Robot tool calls
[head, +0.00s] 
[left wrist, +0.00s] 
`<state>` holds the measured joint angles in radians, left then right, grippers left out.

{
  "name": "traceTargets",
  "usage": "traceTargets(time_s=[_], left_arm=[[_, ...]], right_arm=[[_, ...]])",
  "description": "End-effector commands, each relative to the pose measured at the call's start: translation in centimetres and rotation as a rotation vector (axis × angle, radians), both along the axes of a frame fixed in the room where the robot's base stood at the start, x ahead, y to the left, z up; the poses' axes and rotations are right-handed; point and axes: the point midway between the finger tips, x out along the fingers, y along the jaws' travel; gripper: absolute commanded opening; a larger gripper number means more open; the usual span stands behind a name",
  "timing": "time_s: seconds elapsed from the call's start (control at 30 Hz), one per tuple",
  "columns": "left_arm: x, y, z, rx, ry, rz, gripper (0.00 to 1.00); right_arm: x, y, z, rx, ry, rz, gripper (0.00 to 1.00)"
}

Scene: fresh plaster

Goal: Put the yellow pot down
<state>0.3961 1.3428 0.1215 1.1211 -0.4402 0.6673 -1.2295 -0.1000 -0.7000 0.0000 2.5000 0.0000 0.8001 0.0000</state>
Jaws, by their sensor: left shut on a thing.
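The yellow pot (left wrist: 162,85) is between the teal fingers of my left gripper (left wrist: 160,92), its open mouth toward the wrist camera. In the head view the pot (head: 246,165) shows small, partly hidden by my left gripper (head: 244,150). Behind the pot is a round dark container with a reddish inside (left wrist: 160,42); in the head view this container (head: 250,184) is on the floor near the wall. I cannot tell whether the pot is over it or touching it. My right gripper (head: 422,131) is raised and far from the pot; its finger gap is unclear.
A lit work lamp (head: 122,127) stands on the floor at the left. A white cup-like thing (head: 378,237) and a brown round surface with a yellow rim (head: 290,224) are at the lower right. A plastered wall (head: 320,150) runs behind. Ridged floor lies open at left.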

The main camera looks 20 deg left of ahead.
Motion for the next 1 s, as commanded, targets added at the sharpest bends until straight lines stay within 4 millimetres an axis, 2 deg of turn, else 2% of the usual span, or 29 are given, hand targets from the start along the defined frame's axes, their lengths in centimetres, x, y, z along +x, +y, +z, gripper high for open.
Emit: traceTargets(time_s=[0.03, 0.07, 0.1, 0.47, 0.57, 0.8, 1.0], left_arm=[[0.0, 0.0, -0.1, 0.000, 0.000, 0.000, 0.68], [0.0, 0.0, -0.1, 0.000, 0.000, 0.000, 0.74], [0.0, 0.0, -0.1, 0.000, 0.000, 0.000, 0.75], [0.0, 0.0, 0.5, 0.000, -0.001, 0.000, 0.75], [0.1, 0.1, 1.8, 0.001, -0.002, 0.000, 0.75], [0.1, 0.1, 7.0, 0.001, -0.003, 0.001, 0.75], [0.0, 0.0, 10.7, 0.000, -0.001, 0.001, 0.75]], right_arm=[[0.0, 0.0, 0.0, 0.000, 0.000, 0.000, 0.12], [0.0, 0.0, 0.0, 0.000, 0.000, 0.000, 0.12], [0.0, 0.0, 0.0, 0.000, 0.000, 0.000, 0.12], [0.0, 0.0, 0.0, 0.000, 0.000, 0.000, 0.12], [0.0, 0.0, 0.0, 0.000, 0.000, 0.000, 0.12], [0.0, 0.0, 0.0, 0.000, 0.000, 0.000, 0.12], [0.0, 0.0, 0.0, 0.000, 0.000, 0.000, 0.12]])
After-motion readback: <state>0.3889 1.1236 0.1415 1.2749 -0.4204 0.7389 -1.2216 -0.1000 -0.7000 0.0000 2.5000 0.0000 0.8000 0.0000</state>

* * *

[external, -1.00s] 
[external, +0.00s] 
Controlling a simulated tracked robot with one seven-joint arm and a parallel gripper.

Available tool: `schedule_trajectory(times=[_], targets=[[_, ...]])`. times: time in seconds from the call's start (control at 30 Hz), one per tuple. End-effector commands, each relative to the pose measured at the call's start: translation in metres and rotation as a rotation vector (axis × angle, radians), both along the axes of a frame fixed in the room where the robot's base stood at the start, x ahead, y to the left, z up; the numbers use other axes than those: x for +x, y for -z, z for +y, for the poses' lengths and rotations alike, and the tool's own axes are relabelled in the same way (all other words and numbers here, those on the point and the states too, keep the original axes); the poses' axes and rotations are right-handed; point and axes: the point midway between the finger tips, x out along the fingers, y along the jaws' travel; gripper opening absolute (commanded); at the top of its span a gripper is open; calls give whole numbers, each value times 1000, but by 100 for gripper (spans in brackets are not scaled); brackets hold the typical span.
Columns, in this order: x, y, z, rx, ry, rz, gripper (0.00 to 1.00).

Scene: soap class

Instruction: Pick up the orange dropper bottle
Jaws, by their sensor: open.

Problem details: Copy all lines from the material that contain "Scene".

Task response:
Scene: fresh plaster
Scene: soap class

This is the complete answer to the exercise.